Here’s what I learned during my three-month internship at Azimo
How was that?
Software engineering is a competitive world. As an aspiring engineer, you dream of landing a good internship. It’s a chance to kickstart your career and learn the practical skills that theory can’t teach.
My biggest fear when I started at Azimo wasn’t whether I would get a job at the end of it (as it happened, I did 🎉🎉🎉) but whether I would get to do work that mattered, to learn and to grow. I needn’t have worried.
During three months I was introduced, step by step, to life as a working software engineer. I built features, such as a customer document uploader that verifies a user’s ID. I rewrote old flows from Objective-C into Swift. I was trusted to fix a security breach.
Most importantly, I was given guidance and tuition to improve my skills in the following areas:
- RxSwift. A widely-used Reactive programming framework written in Swift, which helps you to write clean code and design your projects using modern architectural patterns. I struggled at the start, but with the guidance of my mentor, Mateusz, things became clearer. Also, if you are interested in widening your RxSwift skills check this awesome blog from Marin Todorov.
- Git. My proficiency with Git was very limited when I joined. Three months later, I can easily manage an iOS project on multiple branches with multiple versions.
- Dependency injection. Until you work as part of a changing team, it’s easy to forget the importance of updating your dependency factory. When I first started, I frequently forgot to register new classes, models and objects — now it has become second nature.

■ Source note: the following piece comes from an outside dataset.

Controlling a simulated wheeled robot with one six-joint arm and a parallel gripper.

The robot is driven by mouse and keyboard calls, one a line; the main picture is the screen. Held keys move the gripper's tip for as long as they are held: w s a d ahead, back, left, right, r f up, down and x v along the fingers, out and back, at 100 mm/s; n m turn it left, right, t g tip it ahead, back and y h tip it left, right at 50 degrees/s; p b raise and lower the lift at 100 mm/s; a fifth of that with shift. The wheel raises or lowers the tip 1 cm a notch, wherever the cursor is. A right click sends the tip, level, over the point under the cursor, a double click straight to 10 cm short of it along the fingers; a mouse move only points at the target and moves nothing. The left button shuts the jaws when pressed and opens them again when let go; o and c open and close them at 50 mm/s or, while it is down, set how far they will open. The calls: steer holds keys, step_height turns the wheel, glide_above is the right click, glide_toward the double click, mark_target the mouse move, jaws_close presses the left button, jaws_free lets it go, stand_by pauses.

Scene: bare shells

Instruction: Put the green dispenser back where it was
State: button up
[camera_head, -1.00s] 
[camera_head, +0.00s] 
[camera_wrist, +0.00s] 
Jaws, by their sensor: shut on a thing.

- Flow controllers. My proficiency with flow controllers is still quite limited but I am beginning to understand their importance. I’m trying to use them in my own projects where possible and to continue learning. Rome wasn’t built in a day 😁.
- Unit tests. My studies didn’t prepare me for the importance of writing unit tests. A new feature = new tests. More tests = better coverage. Better coverage = fewer bugs. Fewer bugs = happier users and more efficient engineers. For more on the importance of tests, see our tech lead Mirek Stanek’s post: Automated testing will set your engineering team free.
- Socializing. No man is an island 🏝️. I learned more just from chatting to my mentor and the rest of the team than I could ever have learned on my own. The positive mood and welcoming atmosphere in the team made the world of difference to my development, and I’m enormously grateful for it.
There’s nothing that can be done without planning, right?
While preparing for the first day of my internship, I was unable to find a typical “day in the life” of an iOS engineer. A view of somebody else’s experience would have been helpful, even if only to calm my nerves. So, for apprehensive first-day interns of the future, here is what my day average looked like:
- 8.30 AM — 9.00 AM:
Catch up with mail, JIRA, and Git
When I arrive at work, I spend half an hour checking my inbox, JIRA, and Git. This lets me catch up on feedback, new tickets and merge requests. Once this is complete, I’m ready for the day ahead.
- 9.00 AM — 10.30 AM:
I spend around 90 minutes working on bugs and small issues because I want to free up the rest of the day for bigger tasks. Working at a software company has taught me the value of undisrupted concentration. Interruptions break the flow of an engineer’s code. The resulting mistakes often don’t get caught until code review, which will then slow your colleagues down. I now know that planning your daily calendar, and having thoughtful stakeholders, makes a huge difference to the quality of your work.
- 10.30 AM — 12.00 PM
Stand-up, mission check-in, grooming, planning
This time is devoted to the key ceremonies that guide software from inception to release. This was my first experience of working with non-engineering stakeholders, such as product managers and designers. By communicating properly, we better understand our team’s goals and priorities and can provide more accurate estimates of how long work will take.
- 12.00 PM — 12.30 PM:
Once per week, a catered lunch is provided for everybody in the office. It’s a great opportunity to meet people from other departments.
- 12.00 PM — 17.00 PM:
Code, code, code
This is when I get my head down and focus on coding: headphones plugged in, mug of tea on the table and my hands clattering the keyboard. All the iOS and Android engineers sit in the same room, so we can pool our knowledge to solve complex problems when required. I’m grateful for the wisdom and experience we have in the room.
My three months as an Azimo intern gave me the practical experience that I needed to start my career as a junior iOS engineer. Imagine my delight when Azimo offered me that very position. I’m delighted to be part of a team that is using technology to democratise financial services, making them affordable and available to all.